ScummyMummy · 12/04/2007 09:48

I do think it must be very hard to say no if her good friends are going, yes. Did all her friends take and pass the exam? And it sounds like the facilities and extra curricular activities are great at the grammar. I would like my children to be able to participate in music at school too. I think it's shocking that there is no music happening at the high school, frankly.
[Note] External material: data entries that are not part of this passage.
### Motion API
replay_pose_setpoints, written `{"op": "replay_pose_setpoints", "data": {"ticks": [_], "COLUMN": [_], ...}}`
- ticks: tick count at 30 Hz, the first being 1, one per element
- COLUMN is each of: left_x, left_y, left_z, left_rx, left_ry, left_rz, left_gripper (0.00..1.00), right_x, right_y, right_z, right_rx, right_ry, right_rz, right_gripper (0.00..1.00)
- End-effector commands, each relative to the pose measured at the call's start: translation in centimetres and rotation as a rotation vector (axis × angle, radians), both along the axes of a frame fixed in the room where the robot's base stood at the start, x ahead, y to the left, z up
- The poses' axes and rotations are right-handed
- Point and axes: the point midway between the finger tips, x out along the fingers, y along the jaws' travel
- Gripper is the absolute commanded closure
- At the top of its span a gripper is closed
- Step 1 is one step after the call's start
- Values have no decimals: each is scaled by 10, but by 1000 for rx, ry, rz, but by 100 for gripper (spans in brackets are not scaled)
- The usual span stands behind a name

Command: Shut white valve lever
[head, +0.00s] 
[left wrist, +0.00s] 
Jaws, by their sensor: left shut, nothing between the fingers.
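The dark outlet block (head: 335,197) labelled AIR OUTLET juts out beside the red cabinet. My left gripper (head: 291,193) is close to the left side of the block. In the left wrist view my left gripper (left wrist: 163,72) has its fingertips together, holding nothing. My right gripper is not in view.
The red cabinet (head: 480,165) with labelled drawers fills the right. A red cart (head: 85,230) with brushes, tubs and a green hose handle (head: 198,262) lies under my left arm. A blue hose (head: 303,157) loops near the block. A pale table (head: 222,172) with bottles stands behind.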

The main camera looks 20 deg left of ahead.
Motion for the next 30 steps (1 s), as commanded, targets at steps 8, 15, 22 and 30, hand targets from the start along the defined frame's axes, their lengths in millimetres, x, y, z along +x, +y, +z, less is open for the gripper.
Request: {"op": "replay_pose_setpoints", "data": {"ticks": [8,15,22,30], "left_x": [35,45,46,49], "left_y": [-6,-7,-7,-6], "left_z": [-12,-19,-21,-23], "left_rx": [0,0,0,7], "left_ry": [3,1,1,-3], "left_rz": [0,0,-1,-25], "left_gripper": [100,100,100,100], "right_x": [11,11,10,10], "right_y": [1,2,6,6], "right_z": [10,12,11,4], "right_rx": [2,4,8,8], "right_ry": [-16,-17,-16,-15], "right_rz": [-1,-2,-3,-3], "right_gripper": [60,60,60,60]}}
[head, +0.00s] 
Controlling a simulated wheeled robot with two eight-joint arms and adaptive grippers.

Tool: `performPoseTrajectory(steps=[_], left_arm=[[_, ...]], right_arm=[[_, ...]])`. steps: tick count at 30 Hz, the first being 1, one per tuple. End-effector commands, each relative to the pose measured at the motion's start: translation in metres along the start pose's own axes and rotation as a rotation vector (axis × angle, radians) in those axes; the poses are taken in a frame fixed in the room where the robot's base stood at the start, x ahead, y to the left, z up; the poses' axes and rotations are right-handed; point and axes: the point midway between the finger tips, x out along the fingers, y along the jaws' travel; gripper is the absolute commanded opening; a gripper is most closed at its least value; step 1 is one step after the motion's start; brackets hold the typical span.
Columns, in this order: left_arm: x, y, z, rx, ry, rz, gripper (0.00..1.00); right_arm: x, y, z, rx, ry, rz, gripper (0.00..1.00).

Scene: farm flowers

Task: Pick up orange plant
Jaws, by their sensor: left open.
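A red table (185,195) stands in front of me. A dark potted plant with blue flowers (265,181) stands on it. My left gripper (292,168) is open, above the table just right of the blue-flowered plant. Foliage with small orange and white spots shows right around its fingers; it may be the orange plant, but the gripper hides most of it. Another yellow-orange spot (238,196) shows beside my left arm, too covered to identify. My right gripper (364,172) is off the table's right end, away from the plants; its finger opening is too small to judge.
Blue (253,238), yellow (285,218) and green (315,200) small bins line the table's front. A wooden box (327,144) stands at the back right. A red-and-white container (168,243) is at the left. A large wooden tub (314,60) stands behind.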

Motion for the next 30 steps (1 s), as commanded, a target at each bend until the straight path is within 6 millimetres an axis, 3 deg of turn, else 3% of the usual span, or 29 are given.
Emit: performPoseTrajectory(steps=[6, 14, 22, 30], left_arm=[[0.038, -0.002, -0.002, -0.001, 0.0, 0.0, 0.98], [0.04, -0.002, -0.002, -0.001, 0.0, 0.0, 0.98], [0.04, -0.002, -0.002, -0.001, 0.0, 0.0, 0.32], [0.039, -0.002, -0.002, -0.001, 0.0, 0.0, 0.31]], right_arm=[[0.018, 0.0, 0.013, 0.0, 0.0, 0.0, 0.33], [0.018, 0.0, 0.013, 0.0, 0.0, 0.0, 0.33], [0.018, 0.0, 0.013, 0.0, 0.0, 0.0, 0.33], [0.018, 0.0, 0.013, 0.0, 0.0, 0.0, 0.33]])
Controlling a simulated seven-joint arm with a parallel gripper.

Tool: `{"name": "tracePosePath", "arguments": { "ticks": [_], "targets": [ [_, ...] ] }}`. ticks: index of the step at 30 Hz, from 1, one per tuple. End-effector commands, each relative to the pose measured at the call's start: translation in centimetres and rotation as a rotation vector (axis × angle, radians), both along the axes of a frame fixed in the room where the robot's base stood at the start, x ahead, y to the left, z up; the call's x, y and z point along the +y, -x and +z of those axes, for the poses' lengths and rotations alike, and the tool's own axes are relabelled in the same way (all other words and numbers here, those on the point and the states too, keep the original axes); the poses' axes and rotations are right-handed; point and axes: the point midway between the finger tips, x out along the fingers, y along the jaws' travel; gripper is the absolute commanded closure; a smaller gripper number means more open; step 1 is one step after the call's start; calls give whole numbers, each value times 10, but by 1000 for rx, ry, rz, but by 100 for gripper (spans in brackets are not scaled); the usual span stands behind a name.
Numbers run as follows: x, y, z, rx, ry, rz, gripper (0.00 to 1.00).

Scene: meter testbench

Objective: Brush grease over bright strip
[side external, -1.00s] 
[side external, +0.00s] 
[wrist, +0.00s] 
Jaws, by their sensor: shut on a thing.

ggg- I think I learned a lot from other children going to a big comprehensive. There were children with a wide range of experiences, abilities etc. I think it opened my eyes to the world in a way that they otherwise would not have been. Academically it can be a benefit too, ime. I remember age around 12 being paired (against both our wills!) with a boy to do a writing project for English. He was bright enough but a bit unmotivated and found writing difficult while knowing exactly how he wanted to approach things. I loved writing and hated boys telling me what to do. Once we stopped fighting we came up with a bloody masterpiece and I think genuinely learned a lot from each other. But I think we might have been in different schools if they had divided according to attainment in our area. I'm not sure I would have passed the 11+ but am pretty sure he would not have done. He's just one of many examples I could give you. Another was being asked to explain my take on Richard III to a non reader with special needs in my class who was completely confused. In reaching to use language simple enough for him to understand and really thinking about how he could relate to the subject i realised that i did not in fact know enough myself and needed to do some more work. Really good teachers occasionally used the mixed abilities to fantastic effect like that, with everyone benefiting. That kid was probably responsible for me acing my Richard III project, though the fact that i had a bizarre schoolgirl crush on Richard after seeing his National Gallery portrait and reading Josephine Tey probably didn't hurt either. I know I tend to be optimistic and idealistic about comprehensive schooling but tbh that stems from my own largely positive experience, not from political principles per se. And i was quite a quirky odd kid in many ways, thinking back. There was every chance I could have been a fish out of water. Definitely not a social butterfly fitting in type. Eager to please adults and keen to work. And socially I was posher than most, which i found embarrassing. All of which sounds like a recipe for disaster in some ways. Yet all was broadly ok. I think I was pretty lucky and would have no qualms about my children having a similar experience.